____ Source excerpt

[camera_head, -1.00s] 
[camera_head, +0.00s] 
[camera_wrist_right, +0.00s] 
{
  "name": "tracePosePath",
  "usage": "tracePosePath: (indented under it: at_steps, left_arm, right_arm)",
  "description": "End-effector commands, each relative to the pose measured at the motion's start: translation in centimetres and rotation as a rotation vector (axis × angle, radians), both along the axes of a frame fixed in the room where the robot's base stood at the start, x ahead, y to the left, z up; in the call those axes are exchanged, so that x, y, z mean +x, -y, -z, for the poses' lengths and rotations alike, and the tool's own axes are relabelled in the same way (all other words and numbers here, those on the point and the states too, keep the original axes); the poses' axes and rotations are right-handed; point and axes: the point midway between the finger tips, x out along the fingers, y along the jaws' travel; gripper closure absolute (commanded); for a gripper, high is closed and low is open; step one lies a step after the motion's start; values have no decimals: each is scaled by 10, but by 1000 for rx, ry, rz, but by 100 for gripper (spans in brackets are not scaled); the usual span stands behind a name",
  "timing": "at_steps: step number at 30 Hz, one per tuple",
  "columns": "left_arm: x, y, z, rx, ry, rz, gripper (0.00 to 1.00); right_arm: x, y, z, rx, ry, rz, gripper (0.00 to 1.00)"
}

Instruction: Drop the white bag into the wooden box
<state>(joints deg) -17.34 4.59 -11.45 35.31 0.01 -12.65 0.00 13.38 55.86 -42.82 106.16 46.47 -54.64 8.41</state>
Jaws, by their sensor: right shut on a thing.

________

Copy every line in the listing above where the string "name" turns up.

Response =>
  "name": "tracePosePath",
  "description": "End-effector commands, each relative to the pose measured at the motion's start: translation in centimetres and rotation as a rotation vector (axis × angle, radians), both along the axes of a frame fixed in the room where the robot's base stood at the start, x ahead, y to the left, z up; in the call those axes are exchanged, so that x, y, z mean +x, -y, -z, for the poses' lengths and rotations alike, and the tool's own axes are relabelled in the same way (all other words and numbers here, those on the point and the states too, keep the original axes); the poses' axes and rotations are right-handed; point and axes: the point midway between the finger tips, x out along the fingers, y along the jaws' travel; gripper closure absolute (commanded); for a gripper, high is closed and low is open; step one lies a step after the motion's start; values have no decimals: each is scaled by 10, but by 1000 for rx, ry, rz, but by 100 for gripper (spans in brackets are not scaled); the usual span stands behind a name",

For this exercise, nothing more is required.